Given exercise: Below are records that hold pictures; write out only the lines from their start through the line with "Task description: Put", exactly, and drop the pictures.

Data records:
==============================

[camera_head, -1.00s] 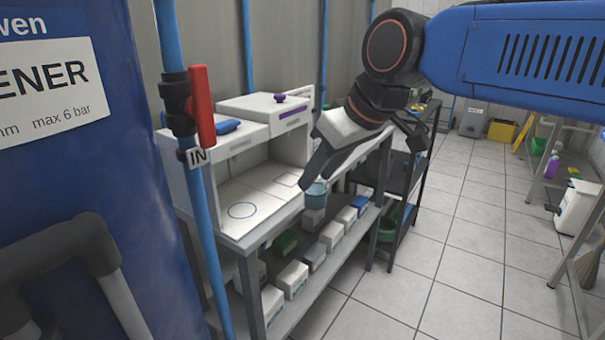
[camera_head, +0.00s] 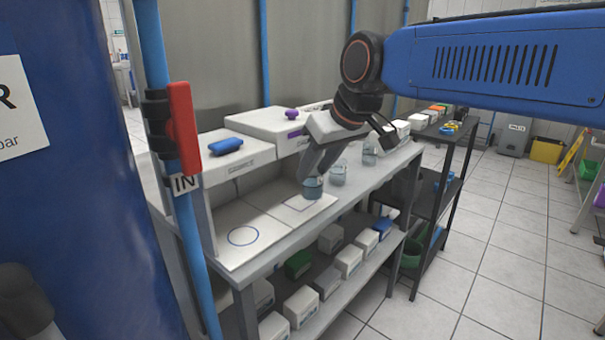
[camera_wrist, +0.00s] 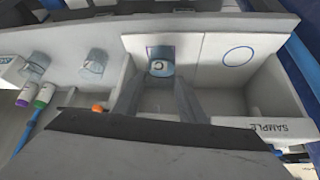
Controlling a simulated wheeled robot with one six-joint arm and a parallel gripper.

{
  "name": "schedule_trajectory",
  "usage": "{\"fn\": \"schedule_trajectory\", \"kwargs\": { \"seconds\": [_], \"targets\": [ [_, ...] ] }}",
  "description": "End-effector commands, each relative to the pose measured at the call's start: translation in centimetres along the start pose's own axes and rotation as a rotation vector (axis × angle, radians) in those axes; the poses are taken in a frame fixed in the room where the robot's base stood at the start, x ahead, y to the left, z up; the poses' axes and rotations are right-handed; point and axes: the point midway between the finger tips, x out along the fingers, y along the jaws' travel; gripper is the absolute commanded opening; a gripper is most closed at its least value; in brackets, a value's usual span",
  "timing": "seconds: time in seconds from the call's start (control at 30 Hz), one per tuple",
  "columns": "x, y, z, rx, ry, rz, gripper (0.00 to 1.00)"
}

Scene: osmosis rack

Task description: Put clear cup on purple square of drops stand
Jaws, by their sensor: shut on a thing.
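My gripper (camera_head: 312,172) is shut on a clear, bluish cup (camera_head: 313,188) and holds it upright at the drops stand (camera_head: 272,217). The cup also shows beyond my fingers in the wrist view (camera_wrist: 161,68). The purple square (camera_head: 298,207) is a thin outline on the stand's white surface, and the cup partly covers it. In the wrist view, purple edges (camera_wrist: 148,50) show around the cup. I cannot tell whether the cup's base touches the surface. A blue circle (camera_head: 243,236) is drawn to the left of the square.
Two other clear cups (camera_head: 337,175) (camera_head: 369,156) stand to the right on the bench. White box sections with a blue handle (camera_head: 226,145) and a purple knob (camera_head: 291,113) rise behind the marked surface. A blue pipe with a red valve handle (camera_head: 183,127) stands in front at left.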

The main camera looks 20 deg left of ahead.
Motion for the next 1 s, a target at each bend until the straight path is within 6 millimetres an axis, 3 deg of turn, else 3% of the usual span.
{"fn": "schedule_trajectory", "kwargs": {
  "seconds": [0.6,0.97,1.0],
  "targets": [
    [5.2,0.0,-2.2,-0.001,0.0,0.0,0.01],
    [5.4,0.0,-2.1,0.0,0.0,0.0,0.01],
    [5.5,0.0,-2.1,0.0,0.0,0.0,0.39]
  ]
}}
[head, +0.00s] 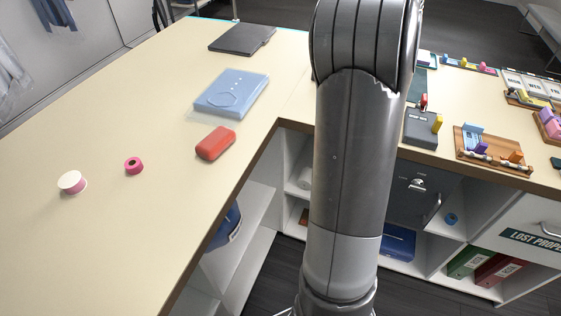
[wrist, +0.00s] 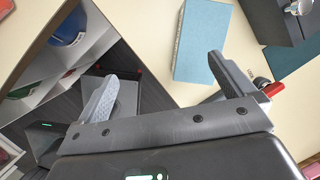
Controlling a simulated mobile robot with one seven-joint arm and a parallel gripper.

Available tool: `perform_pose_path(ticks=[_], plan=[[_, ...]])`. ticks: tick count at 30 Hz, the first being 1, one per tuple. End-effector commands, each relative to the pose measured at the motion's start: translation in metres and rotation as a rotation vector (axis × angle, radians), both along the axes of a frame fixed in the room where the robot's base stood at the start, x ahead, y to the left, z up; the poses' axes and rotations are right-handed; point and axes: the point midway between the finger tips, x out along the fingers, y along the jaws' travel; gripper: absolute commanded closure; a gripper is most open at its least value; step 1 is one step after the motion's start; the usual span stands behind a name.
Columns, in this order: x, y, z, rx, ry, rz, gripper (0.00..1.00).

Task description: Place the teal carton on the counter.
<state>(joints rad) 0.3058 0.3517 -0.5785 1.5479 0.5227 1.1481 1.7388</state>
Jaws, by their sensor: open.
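The teal carton (wrist: 203,42) shows in the wrist view as a flat-faced teal block with a pale edge along its left side. It appears to rest on the cream counter (wrist: 155,30), just beyond my gripper's fingers. My gripper (wrist: 164,75) is open, its two fingers wide apart with nothing between them. The carton is ahead of the fingertips, nearer the right finger; I cannot tell whether they touch. In the head view my arm hides the carton and my gripper.
The counter's left wing (head: 100,110) holds a red case (head: 216,143), a blue folded packet (head: 232,93), a dark flat case (head: 242,38), a pink tape roll (head: 134,166) and a white-and-pink roll (head: 72,182). A wooden tray (head: 493,148) stands right. Open shelves lie below.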

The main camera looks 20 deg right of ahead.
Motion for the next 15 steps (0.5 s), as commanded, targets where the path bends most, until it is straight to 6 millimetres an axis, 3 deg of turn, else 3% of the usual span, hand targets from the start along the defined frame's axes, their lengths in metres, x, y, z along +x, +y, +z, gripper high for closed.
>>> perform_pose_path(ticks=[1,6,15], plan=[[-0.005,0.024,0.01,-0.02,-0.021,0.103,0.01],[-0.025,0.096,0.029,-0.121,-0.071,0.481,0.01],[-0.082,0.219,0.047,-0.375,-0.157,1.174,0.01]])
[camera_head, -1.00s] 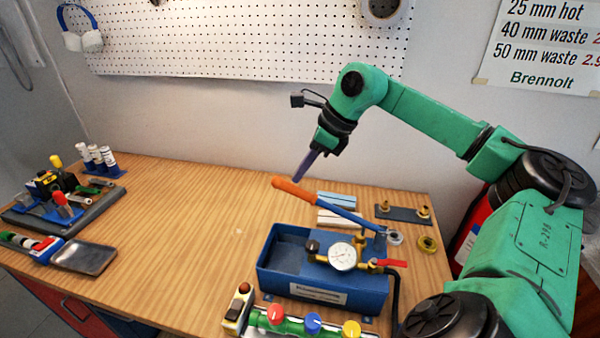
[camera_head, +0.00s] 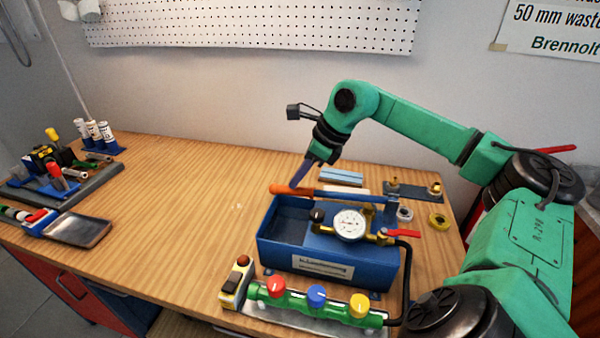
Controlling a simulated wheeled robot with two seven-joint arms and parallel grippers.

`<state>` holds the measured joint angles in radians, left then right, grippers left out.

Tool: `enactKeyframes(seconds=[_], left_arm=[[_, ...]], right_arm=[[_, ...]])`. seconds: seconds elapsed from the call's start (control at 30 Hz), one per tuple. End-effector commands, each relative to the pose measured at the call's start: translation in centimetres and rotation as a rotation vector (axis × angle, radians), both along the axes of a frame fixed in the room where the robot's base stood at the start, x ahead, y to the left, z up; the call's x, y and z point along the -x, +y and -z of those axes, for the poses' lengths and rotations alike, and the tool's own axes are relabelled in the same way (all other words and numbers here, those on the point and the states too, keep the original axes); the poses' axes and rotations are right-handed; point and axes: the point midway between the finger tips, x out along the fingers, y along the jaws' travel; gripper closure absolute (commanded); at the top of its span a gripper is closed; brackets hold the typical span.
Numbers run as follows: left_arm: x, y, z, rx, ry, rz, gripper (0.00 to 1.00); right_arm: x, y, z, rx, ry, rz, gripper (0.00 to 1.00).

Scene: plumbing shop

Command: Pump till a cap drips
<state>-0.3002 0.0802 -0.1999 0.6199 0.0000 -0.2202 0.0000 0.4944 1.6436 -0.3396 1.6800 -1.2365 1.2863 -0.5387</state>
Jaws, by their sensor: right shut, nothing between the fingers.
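The blue test pump (camera_head: 285,256) stands on the bench with a pressure gauge (camera_head: 350,224) and a red valve handle (camera_head: 404,233). Its blue lever with an orange grip (camera_head: 284,190) lies nearly level above the tank. My right gripper (camera_head: 296,185) is shut and empty, its fingertips at the orange grip from above; I cannot tell whether they touch it. In front, a green pipe (camera_head: 290,299) carries red (camera_head: 276,287), blue (camera_head: 316,295) and yellow (camera_head: 360,304) caps. A black hose joins pump and pipe. No drip can be made out. My left gripper is out of view.
A yellow box with a red-brown button (camera_head: 236,284) stands left of the pipe. Fittings on a dark plate (camera_head: 411,192) and tape rolls (camera_head: 438,221) lie behind right. A tool tray (camera_head: 70,195) is far left. The bench middle is clear.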

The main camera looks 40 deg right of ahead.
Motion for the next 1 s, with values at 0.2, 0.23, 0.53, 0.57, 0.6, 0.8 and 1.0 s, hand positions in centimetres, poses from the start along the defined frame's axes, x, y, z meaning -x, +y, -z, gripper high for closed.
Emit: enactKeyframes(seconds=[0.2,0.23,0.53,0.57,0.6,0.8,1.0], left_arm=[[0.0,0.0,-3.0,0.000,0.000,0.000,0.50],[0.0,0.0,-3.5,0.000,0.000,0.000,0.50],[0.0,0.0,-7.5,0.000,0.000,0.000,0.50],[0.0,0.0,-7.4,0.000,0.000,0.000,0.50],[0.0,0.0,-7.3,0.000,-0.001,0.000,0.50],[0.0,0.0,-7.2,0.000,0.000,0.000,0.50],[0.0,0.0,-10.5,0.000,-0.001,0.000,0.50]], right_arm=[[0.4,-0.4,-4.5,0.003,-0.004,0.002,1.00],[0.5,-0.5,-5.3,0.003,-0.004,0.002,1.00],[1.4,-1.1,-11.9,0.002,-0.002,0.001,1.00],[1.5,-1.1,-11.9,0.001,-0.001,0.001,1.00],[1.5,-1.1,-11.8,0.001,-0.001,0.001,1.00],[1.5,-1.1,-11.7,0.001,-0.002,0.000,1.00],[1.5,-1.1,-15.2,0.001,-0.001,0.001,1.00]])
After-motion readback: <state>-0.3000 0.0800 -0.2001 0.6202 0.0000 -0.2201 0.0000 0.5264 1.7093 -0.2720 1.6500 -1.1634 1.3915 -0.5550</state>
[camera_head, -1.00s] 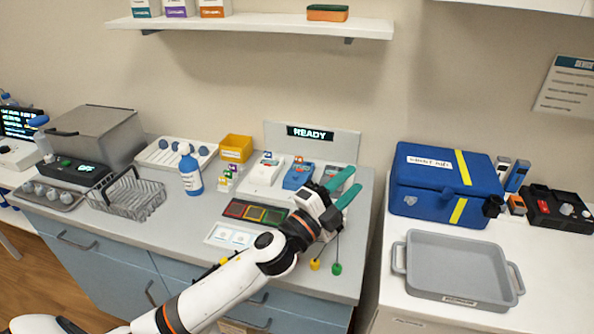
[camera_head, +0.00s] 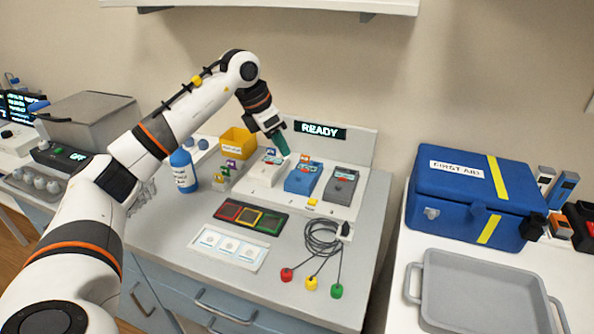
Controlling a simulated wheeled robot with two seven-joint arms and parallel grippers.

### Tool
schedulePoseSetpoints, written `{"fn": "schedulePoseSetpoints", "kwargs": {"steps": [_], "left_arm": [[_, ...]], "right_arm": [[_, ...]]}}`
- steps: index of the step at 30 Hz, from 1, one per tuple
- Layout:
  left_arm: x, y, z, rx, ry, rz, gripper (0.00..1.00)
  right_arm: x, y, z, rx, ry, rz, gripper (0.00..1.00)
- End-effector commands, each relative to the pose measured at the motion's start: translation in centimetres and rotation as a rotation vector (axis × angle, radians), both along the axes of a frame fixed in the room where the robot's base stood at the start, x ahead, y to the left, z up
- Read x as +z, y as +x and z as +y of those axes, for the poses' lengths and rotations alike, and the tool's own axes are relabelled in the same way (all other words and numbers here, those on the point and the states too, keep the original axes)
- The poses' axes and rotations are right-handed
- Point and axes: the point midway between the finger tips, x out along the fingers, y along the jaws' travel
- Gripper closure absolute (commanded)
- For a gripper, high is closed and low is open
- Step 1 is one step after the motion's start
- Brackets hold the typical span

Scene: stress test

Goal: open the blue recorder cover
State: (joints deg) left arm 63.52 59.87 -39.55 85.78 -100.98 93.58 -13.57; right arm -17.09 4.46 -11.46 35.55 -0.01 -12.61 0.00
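The blue recorder (camera_head: 300,181) sits on the grey counter, between a white recorder (camera_head: 264,171) and a dark grey recorder (camera_head: 341,186). A small tag stands at its back, and its cover looks closed, though details are small. My left gripper (camera_head: 284,146) hangs above and behind the white and blue recorders, with its teal fingers pointing down and to the right. It appears apart from the blue recorder. The fingers overlap from this side, so their opening is hidden. My right gripper is out of view.
A panel reading READY (camera_head: 320,131) stands behind the recorders. Coiled leads (camera_head: 322,238) with coloured ends lie in front, beside a red-yellow-green pad (camera_head: 250,217). A yellow bin (camera_head: 238,142) and a blue-capped bottle (camera_head: 183,172) stand left. A blue first aid case (camera_head: 455,212) is right.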

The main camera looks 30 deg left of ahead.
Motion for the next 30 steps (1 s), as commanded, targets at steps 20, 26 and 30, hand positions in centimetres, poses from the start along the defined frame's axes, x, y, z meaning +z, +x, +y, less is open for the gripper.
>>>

==============================

Solution to the exercise:
[camera_head, -1.00s] 
[camera_head, +0.00s] 
[camera_wrist, +0.00s] 
Controlling a simulated wheeled robot with one six-joint arm and a parallel gripper.

{
  "name": "schedule_trajectory",
  "usage": "{\"fn\": \"schedule_trajectory\", \"kwargs\": { \"seconds\": [_], \"targets\": [ [_, ...] ] }}",
  "description": "End-effector commands, each relative to the pose measured at the call's start: translation in centimetres along the start pose's own axes and rotation as a rotation vector (axis × angle, radians) in those axes; the poses are taken in a frame fixed in the room where the robot's base stood at the start, x ahead, y to the left, z up; the poses' axes and rotations are right-handed; point and axes: the point midway between the finger tips, x out along the fingers, y along the jaws' travel; gripper is the absolute commanded opening; a gripper is most closed at its least value; in brackets, a value's usual span",
  "timing": "seconds: time in seconds from the call's start (control at 30 Hz), one per tuple",
  "columns": "x, y, z, rx, ry, rz, gripper (0.00 to 1.00)"
}

Scene: osmosis rack

Task description: Put clear cup on purple square of drops stand

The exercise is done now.